**Your objective**
Say how many lines in the data below contain the word "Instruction", and give no other text.

**Excerpted records**
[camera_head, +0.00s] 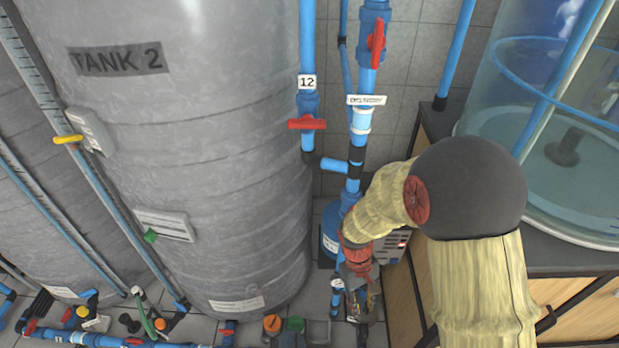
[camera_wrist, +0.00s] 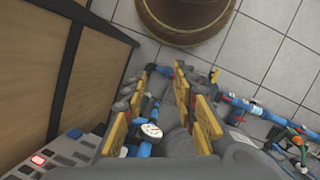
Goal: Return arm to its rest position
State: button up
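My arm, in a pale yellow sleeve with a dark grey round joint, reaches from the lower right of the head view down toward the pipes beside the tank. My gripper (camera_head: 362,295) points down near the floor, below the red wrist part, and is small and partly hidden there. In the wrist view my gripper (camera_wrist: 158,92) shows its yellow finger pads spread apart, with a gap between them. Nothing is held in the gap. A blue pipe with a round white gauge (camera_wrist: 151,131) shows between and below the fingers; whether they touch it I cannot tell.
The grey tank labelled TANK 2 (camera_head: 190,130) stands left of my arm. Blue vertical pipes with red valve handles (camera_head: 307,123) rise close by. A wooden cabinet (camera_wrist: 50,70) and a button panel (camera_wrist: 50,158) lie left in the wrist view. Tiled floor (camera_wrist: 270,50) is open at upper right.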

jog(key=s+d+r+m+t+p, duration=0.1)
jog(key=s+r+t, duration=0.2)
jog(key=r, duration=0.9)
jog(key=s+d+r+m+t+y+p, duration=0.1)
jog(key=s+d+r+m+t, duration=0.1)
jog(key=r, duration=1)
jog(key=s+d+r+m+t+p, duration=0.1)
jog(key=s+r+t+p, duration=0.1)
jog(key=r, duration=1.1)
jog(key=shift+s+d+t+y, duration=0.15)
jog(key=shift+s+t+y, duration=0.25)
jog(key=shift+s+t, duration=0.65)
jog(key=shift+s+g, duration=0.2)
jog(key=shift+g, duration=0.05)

--

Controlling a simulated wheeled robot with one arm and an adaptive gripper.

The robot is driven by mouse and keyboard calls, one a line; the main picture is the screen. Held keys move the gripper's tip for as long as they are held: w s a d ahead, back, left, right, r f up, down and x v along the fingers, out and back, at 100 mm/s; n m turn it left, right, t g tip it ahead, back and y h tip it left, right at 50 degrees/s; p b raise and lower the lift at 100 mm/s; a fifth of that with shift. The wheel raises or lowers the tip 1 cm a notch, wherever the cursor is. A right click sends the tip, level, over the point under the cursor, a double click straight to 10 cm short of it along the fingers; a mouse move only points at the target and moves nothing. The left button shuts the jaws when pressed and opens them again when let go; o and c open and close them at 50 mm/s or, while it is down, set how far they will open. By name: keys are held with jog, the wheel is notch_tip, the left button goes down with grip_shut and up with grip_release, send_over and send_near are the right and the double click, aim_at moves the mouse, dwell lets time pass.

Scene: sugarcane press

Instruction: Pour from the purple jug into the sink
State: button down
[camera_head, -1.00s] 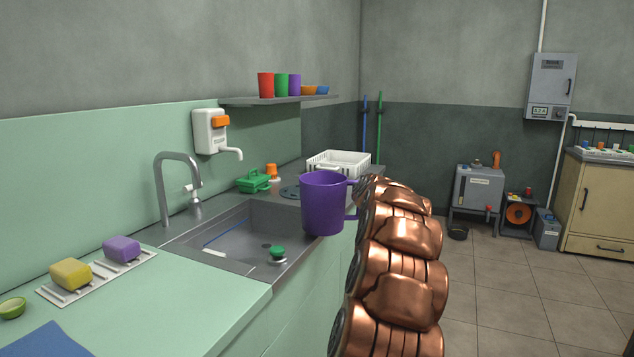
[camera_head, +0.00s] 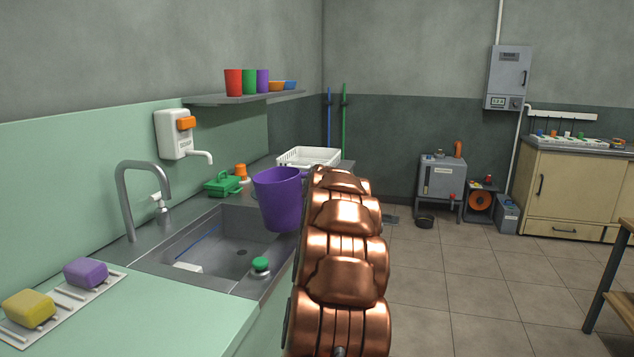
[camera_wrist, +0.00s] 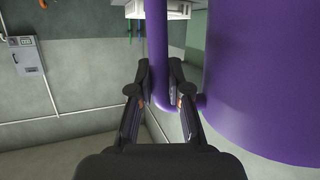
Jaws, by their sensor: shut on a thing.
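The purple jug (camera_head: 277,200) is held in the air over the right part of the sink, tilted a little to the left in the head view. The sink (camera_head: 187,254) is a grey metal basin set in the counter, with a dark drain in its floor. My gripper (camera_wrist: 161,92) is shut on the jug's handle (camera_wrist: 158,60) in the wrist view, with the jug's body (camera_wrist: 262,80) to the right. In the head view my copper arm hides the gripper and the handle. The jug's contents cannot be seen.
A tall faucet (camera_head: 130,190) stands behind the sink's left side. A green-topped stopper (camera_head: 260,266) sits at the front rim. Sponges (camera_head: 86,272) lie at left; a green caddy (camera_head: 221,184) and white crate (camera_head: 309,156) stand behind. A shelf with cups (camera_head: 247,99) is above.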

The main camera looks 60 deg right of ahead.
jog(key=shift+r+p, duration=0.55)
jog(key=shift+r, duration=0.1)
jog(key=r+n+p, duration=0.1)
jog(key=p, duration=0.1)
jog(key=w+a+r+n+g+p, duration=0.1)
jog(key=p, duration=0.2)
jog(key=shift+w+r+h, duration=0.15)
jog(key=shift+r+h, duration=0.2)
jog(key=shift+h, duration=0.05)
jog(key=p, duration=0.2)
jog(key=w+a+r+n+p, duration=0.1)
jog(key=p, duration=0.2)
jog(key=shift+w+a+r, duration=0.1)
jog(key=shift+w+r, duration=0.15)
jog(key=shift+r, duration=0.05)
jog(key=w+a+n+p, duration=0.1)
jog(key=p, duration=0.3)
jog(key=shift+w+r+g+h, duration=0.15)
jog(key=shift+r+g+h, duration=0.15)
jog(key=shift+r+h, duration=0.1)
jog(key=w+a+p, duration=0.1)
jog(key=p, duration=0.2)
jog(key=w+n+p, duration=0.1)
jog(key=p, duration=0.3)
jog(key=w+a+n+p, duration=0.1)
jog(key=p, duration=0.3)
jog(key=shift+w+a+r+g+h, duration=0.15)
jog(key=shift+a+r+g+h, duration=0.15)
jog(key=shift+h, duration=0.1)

--

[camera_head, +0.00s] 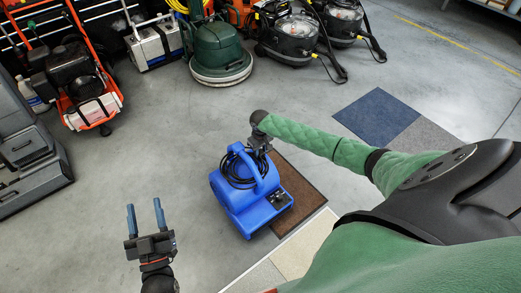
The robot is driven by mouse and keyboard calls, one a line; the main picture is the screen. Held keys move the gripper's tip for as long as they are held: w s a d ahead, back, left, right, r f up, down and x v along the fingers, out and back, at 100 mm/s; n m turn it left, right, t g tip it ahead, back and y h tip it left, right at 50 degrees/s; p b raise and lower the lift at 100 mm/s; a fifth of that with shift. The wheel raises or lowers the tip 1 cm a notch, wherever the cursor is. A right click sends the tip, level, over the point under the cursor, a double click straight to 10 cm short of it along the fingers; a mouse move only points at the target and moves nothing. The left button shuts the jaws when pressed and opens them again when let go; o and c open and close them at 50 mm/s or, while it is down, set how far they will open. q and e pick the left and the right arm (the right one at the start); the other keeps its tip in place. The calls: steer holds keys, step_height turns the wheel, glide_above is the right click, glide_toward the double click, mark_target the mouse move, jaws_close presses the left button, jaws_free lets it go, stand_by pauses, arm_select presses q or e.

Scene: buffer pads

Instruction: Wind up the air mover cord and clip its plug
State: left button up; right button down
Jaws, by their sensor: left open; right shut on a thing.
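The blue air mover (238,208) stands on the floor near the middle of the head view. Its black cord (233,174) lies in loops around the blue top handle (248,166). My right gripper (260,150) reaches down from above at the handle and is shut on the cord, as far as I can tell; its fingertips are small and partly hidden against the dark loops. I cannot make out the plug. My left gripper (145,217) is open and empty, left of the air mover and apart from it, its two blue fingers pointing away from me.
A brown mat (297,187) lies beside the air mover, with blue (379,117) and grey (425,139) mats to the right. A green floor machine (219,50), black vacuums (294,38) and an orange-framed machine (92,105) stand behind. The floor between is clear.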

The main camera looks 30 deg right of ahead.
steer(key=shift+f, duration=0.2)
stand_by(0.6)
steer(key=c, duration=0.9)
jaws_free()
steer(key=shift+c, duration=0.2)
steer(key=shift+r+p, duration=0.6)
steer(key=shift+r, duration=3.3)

**Solution to this exercise**
2